B. Posição da Requerida
A Requerida, na sua Resposta, defende-se por excepção. Neste âmbito, a AT invoca que a CSB é uma contribuição financeira, não apenas em sentido formal, mas também material, porquanto é possível identificar uma contrapartida presumivelmente provocada ou aproveitada pelo sujeito passivo, pelo que o tribunal arbitral será materialmente incompetente para a apreciação do dissídio.
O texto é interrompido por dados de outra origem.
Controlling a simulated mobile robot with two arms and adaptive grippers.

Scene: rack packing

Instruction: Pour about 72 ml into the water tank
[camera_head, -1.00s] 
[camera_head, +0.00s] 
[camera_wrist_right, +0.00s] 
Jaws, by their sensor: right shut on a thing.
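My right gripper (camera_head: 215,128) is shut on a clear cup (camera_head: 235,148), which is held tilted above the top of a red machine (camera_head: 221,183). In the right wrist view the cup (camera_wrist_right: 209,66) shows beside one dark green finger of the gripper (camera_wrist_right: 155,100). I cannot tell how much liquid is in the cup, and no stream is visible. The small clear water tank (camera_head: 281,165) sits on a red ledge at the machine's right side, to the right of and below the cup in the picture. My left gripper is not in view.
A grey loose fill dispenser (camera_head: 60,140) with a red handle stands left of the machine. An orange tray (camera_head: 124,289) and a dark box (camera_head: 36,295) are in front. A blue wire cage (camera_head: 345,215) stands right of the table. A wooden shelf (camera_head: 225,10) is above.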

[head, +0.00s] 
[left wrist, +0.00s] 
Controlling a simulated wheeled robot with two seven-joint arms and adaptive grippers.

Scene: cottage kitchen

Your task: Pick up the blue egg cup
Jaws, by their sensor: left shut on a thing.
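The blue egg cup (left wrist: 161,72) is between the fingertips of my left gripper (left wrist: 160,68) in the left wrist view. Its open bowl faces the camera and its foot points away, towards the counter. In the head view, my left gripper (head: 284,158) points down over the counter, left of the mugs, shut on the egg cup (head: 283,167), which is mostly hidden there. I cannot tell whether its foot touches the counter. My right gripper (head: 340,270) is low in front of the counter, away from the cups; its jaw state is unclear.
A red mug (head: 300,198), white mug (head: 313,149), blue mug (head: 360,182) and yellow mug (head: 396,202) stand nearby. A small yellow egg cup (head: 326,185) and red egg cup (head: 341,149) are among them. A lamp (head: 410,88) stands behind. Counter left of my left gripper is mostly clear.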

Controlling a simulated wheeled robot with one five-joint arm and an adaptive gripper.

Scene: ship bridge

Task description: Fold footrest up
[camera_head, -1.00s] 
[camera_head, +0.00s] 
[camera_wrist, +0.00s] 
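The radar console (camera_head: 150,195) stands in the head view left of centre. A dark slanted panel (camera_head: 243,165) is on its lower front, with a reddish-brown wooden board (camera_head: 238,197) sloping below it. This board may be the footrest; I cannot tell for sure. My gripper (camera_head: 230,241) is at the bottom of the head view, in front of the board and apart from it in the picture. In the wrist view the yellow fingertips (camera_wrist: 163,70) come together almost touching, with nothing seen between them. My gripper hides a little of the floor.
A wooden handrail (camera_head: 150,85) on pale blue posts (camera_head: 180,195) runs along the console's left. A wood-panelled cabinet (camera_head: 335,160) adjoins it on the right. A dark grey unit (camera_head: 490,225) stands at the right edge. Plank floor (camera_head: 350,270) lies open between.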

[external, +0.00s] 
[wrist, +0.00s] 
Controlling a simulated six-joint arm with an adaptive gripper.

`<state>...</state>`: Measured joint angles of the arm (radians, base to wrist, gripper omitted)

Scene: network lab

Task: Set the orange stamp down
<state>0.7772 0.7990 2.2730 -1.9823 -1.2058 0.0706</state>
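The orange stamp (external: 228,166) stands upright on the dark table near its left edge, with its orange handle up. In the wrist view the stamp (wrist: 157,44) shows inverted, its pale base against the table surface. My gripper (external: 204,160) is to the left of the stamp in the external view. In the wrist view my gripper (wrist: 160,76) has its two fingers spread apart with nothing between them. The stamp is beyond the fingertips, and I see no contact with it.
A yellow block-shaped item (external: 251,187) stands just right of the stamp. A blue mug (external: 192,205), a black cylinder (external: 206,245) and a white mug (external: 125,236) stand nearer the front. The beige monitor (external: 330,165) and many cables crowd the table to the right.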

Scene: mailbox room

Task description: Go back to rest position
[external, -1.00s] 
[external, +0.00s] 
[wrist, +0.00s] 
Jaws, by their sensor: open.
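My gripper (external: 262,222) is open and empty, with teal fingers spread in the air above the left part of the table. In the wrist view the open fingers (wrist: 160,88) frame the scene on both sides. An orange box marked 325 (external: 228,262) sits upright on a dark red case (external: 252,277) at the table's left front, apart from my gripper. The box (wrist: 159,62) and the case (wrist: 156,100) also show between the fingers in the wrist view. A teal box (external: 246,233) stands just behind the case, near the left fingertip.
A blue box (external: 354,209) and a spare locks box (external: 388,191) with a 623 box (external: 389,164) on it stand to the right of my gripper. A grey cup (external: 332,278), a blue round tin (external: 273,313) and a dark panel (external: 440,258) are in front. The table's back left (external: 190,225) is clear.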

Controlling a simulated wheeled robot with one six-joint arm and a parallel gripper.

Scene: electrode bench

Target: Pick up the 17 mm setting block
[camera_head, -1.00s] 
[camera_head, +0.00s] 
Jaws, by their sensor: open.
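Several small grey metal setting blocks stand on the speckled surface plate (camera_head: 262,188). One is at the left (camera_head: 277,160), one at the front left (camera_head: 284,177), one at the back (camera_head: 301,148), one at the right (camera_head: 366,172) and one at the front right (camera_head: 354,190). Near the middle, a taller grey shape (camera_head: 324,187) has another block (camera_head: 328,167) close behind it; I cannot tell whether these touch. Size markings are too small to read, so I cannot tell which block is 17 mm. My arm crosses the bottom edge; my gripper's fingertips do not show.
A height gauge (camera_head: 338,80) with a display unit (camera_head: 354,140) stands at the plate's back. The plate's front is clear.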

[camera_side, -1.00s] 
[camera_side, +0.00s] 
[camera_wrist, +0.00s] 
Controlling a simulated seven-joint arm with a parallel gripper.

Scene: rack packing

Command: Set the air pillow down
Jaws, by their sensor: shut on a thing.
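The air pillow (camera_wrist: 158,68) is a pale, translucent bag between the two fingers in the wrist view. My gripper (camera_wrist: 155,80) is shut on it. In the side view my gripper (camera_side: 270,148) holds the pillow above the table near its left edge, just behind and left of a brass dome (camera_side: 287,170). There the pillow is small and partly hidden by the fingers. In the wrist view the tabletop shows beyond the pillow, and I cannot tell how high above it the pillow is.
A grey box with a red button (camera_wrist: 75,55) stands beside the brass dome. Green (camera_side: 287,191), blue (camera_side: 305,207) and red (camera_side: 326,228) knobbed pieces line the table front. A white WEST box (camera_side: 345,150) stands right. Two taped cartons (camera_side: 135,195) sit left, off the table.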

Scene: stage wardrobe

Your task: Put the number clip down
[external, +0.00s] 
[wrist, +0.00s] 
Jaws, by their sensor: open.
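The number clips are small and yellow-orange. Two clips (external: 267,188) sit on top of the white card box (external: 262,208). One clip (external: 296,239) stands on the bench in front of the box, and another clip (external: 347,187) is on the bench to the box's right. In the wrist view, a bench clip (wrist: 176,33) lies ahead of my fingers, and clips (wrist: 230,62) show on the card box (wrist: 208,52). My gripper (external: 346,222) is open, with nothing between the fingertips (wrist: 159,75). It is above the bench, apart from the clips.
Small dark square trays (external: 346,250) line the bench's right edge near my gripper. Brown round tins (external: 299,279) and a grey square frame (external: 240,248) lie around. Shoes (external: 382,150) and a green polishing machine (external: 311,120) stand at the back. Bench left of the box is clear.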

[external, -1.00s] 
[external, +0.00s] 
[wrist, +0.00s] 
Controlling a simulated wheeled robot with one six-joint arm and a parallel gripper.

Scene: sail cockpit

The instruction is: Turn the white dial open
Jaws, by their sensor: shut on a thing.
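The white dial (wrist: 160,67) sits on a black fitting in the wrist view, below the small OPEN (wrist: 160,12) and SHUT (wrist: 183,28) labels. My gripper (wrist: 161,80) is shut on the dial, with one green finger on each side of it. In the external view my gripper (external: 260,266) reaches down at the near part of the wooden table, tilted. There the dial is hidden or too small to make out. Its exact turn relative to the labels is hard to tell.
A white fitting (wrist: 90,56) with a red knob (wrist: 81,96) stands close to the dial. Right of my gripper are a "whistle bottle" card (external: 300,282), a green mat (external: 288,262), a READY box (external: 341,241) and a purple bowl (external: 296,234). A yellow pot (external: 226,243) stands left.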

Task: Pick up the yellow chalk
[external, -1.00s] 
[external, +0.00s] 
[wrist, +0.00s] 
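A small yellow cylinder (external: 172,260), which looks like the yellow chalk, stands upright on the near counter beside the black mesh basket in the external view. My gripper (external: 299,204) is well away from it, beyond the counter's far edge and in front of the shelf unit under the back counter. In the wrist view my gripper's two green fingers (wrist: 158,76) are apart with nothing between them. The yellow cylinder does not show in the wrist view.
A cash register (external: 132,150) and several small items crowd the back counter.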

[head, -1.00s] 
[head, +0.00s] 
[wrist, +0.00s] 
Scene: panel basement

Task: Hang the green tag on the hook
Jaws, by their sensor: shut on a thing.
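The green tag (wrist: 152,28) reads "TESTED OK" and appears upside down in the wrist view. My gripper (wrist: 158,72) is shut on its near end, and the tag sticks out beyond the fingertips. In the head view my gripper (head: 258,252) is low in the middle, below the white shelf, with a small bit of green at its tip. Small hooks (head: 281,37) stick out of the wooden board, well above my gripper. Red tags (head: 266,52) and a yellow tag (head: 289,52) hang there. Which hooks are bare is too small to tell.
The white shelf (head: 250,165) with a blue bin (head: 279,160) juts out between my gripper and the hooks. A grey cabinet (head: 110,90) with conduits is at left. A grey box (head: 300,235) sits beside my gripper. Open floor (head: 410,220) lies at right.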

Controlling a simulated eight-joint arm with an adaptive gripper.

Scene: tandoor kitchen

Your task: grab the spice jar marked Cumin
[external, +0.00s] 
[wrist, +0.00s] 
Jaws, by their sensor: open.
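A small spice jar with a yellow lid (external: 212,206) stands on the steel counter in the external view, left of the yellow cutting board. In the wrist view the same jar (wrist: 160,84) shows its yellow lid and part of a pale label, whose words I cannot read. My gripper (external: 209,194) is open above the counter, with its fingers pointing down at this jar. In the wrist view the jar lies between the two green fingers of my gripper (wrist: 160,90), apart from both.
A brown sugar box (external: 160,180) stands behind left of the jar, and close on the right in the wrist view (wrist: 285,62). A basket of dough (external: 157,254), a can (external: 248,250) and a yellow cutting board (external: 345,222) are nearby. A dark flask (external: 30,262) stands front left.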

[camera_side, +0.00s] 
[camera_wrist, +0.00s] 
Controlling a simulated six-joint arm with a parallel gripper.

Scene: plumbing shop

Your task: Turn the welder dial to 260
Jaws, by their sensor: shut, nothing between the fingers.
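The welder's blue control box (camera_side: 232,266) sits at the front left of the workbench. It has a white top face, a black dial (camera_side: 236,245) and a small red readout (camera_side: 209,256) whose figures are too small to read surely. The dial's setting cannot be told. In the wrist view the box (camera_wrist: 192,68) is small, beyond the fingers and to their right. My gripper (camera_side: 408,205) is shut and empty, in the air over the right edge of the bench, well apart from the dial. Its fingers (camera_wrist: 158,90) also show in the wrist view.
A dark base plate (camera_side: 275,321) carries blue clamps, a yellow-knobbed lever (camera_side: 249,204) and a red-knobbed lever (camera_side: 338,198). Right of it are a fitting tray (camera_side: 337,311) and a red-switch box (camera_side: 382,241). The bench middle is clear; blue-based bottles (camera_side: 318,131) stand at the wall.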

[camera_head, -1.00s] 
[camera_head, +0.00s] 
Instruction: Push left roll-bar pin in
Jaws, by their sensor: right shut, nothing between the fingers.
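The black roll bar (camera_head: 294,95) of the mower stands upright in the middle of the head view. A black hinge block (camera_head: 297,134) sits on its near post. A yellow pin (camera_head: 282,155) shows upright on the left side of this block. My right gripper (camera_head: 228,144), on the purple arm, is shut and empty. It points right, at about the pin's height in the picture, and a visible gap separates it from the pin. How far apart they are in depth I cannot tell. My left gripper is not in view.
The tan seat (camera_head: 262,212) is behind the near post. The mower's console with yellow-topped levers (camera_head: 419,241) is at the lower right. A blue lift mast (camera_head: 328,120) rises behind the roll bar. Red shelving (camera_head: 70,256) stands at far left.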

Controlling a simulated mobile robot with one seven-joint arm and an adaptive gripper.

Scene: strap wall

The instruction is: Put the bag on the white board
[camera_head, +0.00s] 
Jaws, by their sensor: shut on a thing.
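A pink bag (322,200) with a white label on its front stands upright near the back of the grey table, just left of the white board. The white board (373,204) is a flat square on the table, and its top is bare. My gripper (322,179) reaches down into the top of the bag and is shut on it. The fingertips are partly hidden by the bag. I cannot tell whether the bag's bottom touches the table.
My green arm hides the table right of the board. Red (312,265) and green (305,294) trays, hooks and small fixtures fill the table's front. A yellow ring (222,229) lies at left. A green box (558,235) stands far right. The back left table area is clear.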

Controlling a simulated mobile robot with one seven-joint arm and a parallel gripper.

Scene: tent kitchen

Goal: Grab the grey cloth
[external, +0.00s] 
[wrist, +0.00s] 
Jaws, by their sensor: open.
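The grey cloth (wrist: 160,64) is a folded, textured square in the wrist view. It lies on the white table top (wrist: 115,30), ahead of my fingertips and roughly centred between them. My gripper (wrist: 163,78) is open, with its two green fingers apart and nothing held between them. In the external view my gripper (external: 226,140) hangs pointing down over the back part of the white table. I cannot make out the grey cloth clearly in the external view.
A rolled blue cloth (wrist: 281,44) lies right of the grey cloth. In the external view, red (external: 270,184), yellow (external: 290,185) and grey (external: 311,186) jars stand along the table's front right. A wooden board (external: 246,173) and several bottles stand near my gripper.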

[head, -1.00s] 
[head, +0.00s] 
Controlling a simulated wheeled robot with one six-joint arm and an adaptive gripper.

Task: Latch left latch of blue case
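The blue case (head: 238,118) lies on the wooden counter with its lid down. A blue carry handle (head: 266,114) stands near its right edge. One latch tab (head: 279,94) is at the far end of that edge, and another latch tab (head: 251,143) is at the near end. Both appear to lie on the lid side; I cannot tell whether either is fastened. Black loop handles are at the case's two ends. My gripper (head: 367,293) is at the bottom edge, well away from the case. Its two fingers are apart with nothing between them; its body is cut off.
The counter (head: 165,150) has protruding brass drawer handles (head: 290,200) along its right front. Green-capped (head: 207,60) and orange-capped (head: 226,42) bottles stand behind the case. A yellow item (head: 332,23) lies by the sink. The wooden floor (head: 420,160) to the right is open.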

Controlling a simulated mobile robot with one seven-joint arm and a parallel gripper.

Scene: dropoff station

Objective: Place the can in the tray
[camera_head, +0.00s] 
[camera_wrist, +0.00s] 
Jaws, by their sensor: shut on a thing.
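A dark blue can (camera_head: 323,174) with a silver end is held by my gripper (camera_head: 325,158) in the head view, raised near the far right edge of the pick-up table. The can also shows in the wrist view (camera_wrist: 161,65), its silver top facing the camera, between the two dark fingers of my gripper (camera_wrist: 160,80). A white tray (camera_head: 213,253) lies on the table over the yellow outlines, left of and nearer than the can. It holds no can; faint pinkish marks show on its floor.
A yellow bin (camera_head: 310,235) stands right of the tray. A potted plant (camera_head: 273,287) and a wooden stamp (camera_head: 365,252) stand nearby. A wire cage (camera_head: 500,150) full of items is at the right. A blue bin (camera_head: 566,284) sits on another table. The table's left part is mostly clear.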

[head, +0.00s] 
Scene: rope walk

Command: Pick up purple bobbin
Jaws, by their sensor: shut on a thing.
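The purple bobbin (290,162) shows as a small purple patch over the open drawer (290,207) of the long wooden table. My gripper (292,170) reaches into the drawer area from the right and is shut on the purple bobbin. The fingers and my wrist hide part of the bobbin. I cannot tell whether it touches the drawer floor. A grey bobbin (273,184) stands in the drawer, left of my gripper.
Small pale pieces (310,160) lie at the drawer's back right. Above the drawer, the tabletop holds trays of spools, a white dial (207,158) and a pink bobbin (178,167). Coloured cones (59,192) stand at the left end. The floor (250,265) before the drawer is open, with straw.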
Assim, conclui a AT, que nos termos conjugados dos artigos 4.º, n.º 1, do RJAT, e o artigo 2.º, da Portaria n.º 112-A/2011, de 22 de Março, o tribunal será materialmente incompetente para apreciar o mérito da presente causa, o que consubstancia uma excepção dilatória impeditiva do conhecimento do mérito da causa, o qual obsta ao conhecimento do pedido, pelo que deve a Requerida ser absolvida da instância, nos termos do disposto no artigo 576.º, n.ºs 1 e 2 do Código de Processo Civil (“CPC”) ex vi artigo 2.º, alínea e), do Código de Procedimento e de Processo Tributário (“CPPT”), e artigo 29.º, n.º 1, alíneas a) e e), do RJAT.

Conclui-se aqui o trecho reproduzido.